It seems that almost every day a new report is published suggesting retirement plan participants are behind in their efforts to build a sizable nest egg.
Advisors have done a great deal to help their clients act on these negative stats in recent years. This includes encouraging plan sponsors to automatically enroll employees in defined contribution plans, rather than having them opt in. By making this change, plan sponsors can help participants overcome defined contribution “inertia” by removing the participant’s need to do the legwork to enroll in a 401(k) or 403(b) plan on their own.
However, many of these automatic enrollment plans set a plan participant’s initial contribution rate at 3%. While 3% can be a great starting point, many plan participants assume this is an adequate savings rate and never increase their contribution amount. What these plan participants might understand is this percentage could leave them susceptible to not meeting their retirement savings goals — especially if it’s the participant’s only retirement savings vehicle.

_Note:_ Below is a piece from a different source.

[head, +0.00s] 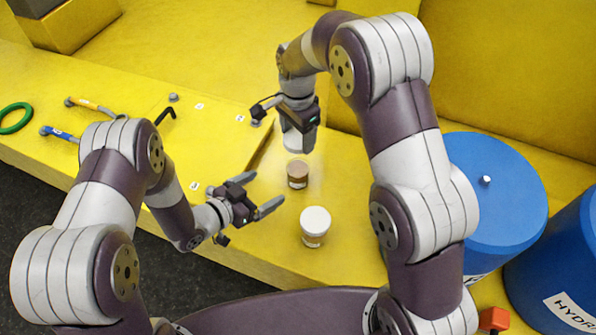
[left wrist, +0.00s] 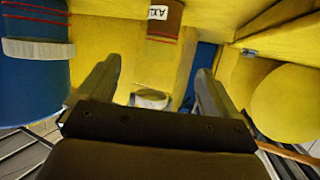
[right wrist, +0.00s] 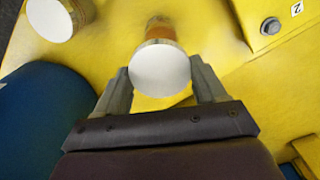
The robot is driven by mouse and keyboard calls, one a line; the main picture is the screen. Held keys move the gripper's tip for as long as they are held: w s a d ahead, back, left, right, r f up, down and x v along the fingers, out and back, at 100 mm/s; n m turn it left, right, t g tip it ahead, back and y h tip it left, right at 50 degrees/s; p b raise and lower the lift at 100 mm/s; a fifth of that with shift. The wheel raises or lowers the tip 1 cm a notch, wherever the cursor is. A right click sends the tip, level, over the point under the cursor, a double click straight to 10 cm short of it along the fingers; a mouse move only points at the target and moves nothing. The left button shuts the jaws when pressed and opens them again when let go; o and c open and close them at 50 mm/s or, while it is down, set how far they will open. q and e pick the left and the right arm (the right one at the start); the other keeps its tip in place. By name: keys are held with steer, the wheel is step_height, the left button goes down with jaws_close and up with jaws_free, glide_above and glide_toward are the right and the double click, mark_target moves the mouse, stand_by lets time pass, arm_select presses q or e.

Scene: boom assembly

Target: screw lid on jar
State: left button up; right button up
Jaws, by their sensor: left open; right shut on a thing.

While the majority of plan participants want to ensure they’re doing everything possible to save for retirement, many aren’t thinking of how to grow their retirement savings. To help plan participants accomplish this goal, consider how you can encourage auto-escalation as part of a plan sponsor’s overall plan design by using a few concepts rooted in behavioral finance principles.

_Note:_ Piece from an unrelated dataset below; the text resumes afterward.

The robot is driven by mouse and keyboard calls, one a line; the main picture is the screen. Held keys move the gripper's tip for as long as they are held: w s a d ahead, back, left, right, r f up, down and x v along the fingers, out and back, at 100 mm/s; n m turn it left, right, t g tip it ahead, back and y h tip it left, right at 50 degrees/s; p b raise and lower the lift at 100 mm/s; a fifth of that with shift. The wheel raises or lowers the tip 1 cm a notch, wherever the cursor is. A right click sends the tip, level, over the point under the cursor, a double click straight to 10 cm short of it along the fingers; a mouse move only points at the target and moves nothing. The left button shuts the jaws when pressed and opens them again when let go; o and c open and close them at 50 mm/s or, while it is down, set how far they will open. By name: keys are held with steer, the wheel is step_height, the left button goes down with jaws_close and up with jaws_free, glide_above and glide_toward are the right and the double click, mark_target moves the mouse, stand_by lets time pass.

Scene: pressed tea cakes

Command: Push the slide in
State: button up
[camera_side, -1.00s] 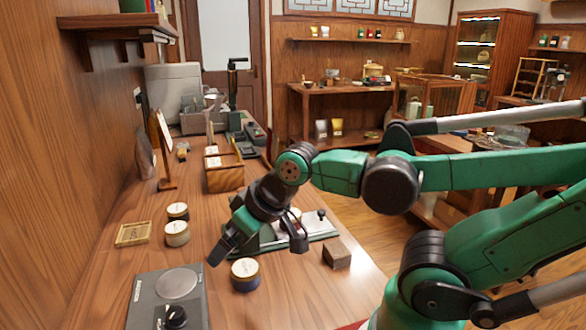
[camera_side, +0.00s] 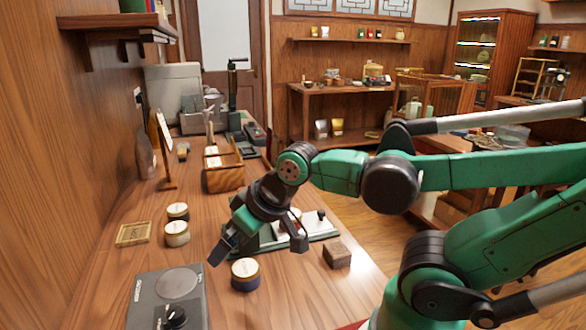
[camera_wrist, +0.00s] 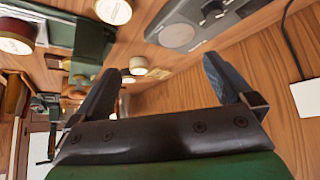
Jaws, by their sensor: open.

1. Set reasonable expectations.
Behavioral finance, or the psychological biases and predispositions that can affect individuals’ financial decision-making, shows that advisors need to make retirement sound attainable for a plan participant. While many news stories and reports show that employees would need to contribute a whopping 15% or more of their paycheck each pay period to make up for a gap in savings, this can lead a participant to feel despair — and not want to do anything to help make up the gap.
Encouraging a participant to contribute at least 6% of his or her paycheck is a great place to start. From there, you can have the conversation about a small escalation percentage each year, or encouraging an increase after a raise or bonus.